RE: Grimm: Is Nick Going to End Up Alone? - FaceInTheCrowd - 12-02-2018

The staff always had to respond to the thoughts of its bearer. Otherwise, Z would have had to bark commands at it anytime he wanted it to do something.


RE: Grimm: Is Nick Going to End Up Alone? - irukandji - 12-02-2018

(12-02-2018, 09:18 AM)FaceInTheCrowd Wrote: The staff always had to respond to the thoughts of its bearer. Otherwise, Z would have had to bark commands at it anytime he wanted it to do something.

I'm still not quite on board with this, but it would have to be something that would have to exist if the point of the ending resulted in Nick creating his own universe.

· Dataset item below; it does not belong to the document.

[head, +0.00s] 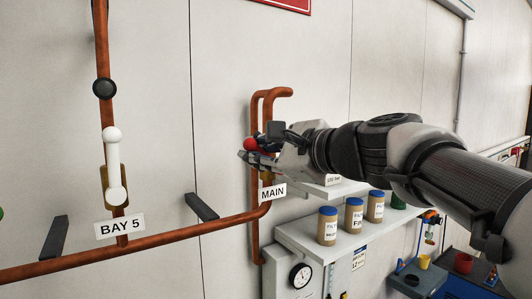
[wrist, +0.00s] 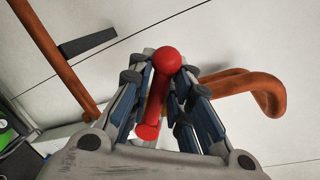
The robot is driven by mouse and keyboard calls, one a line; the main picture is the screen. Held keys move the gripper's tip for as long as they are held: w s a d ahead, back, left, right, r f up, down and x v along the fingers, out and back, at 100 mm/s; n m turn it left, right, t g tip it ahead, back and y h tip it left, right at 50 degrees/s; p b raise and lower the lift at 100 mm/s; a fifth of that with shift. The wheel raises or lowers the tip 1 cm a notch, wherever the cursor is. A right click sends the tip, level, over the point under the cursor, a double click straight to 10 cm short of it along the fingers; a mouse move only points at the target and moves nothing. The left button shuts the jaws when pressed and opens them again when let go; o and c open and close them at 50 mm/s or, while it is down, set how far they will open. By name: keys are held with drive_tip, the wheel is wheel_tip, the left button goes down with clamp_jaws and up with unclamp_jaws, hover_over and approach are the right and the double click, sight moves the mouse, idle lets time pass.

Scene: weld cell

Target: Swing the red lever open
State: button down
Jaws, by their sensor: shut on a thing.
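The red lever (wrist: 157,97) has a round red knob at its end and lies between my fingers in the wrist view. In the head view only its red knob (head: 250,144) shows clearly, next to the copper pipe above the MAIN label (head: 272,191). My gripper (head: 262,152) reaches in from the right and is shut on the lever; it also shows in the wrist view (wrist: 165,85). The rest of the lever is hidden behind my gripper in the head view.
A white lever (head: 113,165) sits on the left pipe above the BAY 5 label (head: 120,226). A copper pipe (head: 150,241) runs low along the wall. Blue-lidded jars (head: 354,216) stand on a shelf (head: 300,238) below my arm. A gauge (head: 301,275) is beneath.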

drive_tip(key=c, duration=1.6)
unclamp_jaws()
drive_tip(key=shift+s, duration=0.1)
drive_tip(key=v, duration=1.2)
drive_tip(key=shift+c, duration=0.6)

RE: Grimm: Is Nick Going to End Up Alone? - FaceInTheCrowd - 12-02-2018

I don't know how "subconscious" Nick's desires had to be. Wanting his friends alive and together, Z gone and all the people he killed restored and Bonaparte's ring off Adalind's finger (btw, I'm pretty sure the only reason for the business about the ring was to send the audience a signal that Nick wasn't just hallucinating the ending), none of these strike me as thoughts Nick wouldn't be aware of at that moment. But if the staff is thought-directed, one would hope it has the ability to distinguish between its owner's conscious and subconscious. Because most of us have some pretty scary things in our subconscious from time to time.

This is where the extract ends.